Brothers Raymond (left) and Edmond Wong at the Rumah Kim Choo shophouse in East Coast Road, which is filled with antiques and family heirlooms.PHOTOS: KEVIN LIM, OPUS

Step into the upper gallery of the Rumah Kim Choo shophouse in East Coast Road and you are greeted by a sight that evokes the feel of an old Peranakan house, or "rumah" in Malay.

Rooms are filled with antiques and family heirlooms, ranging from a bridal bed to Nonya kebayas, and ceramic ware to wooden cabinets that marry Chinese and European styles.

Mr Raymond Wong, 38, grandson of late matriarch Lee Kim Choo who started the Kim Choo Kueh Chang rice dumplings business in 1945, says this is part of an attempt to educate people on Peranakan culture and make it relevant to their lives.

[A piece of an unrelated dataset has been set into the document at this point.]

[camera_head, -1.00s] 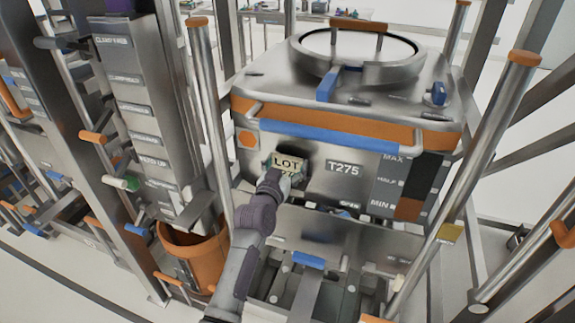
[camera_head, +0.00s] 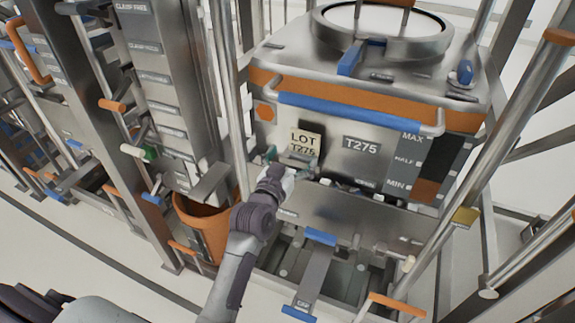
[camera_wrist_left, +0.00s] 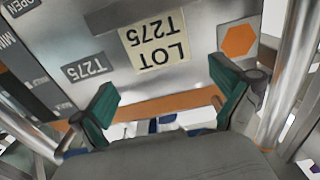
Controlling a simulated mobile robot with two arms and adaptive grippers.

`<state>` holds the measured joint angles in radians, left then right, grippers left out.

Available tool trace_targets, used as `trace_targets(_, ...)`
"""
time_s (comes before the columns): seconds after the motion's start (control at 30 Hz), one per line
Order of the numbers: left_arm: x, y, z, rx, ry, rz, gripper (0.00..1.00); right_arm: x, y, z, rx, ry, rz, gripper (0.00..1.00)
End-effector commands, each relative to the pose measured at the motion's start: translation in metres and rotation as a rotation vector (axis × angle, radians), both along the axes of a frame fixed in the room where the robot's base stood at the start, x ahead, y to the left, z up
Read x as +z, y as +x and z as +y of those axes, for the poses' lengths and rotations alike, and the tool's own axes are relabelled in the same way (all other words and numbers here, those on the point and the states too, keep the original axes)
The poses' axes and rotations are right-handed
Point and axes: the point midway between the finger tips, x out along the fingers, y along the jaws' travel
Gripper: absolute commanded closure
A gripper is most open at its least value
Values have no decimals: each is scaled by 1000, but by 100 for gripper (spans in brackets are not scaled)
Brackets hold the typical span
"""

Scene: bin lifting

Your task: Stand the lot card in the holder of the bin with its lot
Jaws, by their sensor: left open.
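The lot card (camera_head: 306,140) is a cream card reading "LOT T275". It stands upright against the front of the metal bin (camera_head: 375,128), left of the bin's "T275" label (camera_head: 361,146). In the left wrist view the card (camera_wrist_left: 156,48) appears upside down, flat against the bin face. My left gripper (camera_head: 291,163) is in front of and just below the card. The left wrist view shows its green fingertips (camera_wrist_left: 170,105) spread wide, with nothing between them and clear of the card. The holder itself is hard to make out behind the gripper. My right gripper is not in view.
A blue handle bar (camera_head: 345,112) crosses the bin front above the card. Steel posts with orange caps flank the bin. An orange bucket (camera_head: 206,228) stands at lower left, beside a labelled metal column (camera_head: 160,85). A metal frame with blue-ended parts lies below the bin.

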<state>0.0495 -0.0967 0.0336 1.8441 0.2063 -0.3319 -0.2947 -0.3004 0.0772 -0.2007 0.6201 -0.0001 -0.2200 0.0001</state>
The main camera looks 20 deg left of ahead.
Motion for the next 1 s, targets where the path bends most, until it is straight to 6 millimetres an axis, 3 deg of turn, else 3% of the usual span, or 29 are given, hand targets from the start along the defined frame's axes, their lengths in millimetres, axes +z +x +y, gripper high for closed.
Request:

The Rumah Kim Choo shophouse in 109 and 111 East Coast Road has a heritage gallery upstairs, and sells Peranakan collectibles as well as traditional food such as the family's signature glutinous rice dumplings.

Like the family's Kim Choo Kueh Chang store, Rumah Kim Choo belongs to Kim Choo Holdings.

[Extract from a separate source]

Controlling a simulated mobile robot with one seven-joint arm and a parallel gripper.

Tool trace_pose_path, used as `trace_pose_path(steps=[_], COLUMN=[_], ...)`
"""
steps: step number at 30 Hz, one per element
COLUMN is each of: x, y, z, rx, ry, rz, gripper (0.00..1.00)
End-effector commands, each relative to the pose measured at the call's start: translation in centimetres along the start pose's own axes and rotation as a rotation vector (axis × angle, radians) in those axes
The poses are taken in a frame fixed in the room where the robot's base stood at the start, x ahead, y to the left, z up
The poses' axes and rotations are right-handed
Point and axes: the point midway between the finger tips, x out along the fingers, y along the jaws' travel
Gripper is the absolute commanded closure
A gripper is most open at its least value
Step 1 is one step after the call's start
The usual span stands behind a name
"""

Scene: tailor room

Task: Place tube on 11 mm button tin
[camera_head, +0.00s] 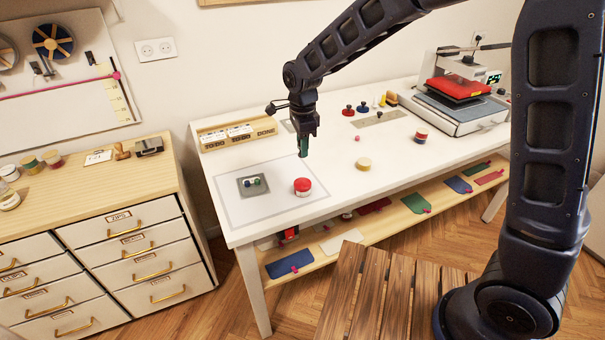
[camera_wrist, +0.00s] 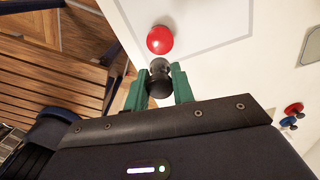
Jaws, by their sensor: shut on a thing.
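My gripper (camera_head: 303,150) has green fingers and hangs above the white table, a little behind the red-lidded tin in the head view. In the wrist view my gripper (camera_wrist: 168,86) is shut on a dark, round-ended piece, apparently the tube (camera_wrist: 159,78); the fingers largely hide it in the head view. A round tin with a red lid (camera_head: 302,187) stands on the outlined area of the table. Its red top also shows in the wrist view (camera_wrist: 160,39), just beyond the held piece and apparently apart from it. No size label is readable, so I cannot confirm the 11 mm tin.
A grey square pad (camera_head: 241,187) with small buttons lies left of the red-lidded tin. A wooden tray (camera_head: 213,141) and a press (camera_head: 462,105) stand farther back. Open tabletop separates them.

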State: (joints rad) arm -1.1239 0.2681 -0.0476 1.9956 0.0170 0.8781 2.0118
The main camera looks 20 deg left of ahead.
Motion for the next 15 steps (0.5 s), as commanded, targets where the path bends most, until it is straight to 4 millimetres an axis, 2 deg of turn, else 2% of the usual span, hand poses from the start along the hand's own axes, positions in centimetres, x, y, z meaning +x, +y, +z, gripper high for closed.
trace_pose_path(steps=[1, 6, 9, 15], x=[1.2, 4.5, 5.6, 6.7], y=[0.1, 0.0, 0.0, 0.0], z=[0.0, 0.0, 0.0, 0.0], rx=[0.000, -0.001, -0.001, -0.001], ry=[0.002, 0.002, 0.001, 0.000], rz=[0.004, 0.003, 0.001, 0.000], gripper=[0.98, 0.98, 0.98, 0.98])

Mr Wong's mother bought the two shophouse units during the outbreak of the Severe Acute Respiratory Syndrome in Singapore in 2003, as she wanted to expand the business.

The building dates back to around 1928, but the Wongs do not know who the original occupants were. The people who were there just before them used to sell turtle soup, Mr Wong says. "Tanjong Katong", incidentally, means "turtle point" in Malay.

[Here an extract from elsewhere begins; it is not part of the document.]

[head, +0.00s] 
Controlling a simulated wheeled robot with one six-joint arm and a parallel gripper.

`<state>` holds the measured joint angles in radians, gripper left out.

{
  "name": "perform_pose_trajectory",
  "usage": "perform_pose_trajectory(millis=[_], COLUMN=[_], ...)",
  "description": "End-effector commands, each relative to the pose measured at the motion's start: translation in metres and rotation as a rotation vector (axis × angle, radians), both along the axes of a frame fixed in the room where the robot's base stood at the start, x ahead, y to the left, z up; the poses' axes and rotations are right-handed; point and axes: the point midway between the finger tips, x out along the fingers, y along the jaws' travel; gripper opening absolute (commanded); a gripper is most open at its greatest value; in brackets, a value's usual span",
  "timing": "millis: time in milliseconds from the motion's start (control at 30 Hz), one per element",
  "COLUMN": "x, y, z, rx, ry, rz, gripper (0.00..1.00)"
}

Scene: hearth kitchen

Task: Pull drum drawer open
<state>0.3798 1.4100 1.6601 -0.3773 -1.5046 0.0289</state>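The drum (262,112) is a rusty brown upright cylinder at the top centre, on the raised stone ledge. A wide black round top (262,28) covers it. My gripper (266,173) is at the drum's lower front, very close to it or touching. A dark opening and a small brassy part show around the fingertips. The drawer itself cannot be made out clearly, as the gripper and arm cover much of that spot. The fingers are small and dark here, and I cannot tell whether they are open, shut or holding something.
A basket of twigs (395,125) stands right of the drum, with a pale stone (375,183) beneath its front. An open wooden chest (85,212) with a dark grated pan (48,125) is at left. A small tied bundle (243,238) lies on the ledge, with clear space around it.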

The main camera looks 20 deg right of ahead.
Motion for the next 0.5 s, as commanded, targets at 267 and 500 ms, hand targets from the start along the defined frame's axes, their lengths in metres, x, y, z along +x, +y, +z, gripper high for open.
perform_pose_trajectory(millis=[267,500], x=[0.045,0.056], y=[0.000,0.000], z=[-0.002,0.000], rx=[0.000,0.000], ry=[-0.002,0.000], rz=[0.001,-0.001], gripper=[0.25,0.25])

Few changes have been made to the original building since they moved in, says Mr Wong.

The old timber floorboards have been left intact. However, the windows have since been fitted with glass since the shophouse is air-conditioned.

Dr Julian Davison, author of Singapore Shophouse (2010), says the Katong area in the early days had holiday homes and beachfront bungalows. More shophouses and townhouses were built later on.

In the years between the wars, it was seen as a respectable middle-class neighbourhood and the shophouses in East Coast Road were occupied by members of Singapore's emerging middle class.

"After World War I, you see the beginnings of Singapore as a financial hub. The emerging middle class working in the city had money and didn't have to live in a squalid inner-city shophouse... Some moved into terrace houses in Koon Seng Road or buildings on East Coast Road."

The units occupied by Rumah Kim Choo are part of an area that has been conserved by the Urban Redevelopment Authority (URA). The guidelines suggest ways of dealing with the "five-foot-way", the sheltered space below the shophouse.

Mr Wong, who grew up in the neighbourhood in the 1980s, has fond memories of the old kueh and putu piring sellers who used to ply their trade in the area.

"The Katong area is like a small Singapore on its own. It's so multicultural," he adds. "But rental has increased over the years and a lot of the old food is gone."

His brother Edmond Wong, 35, says: "We have seen a change in consumer behaviour. A lot of our visitors are now tourists... And a lot of Singaporeans visit the malls more."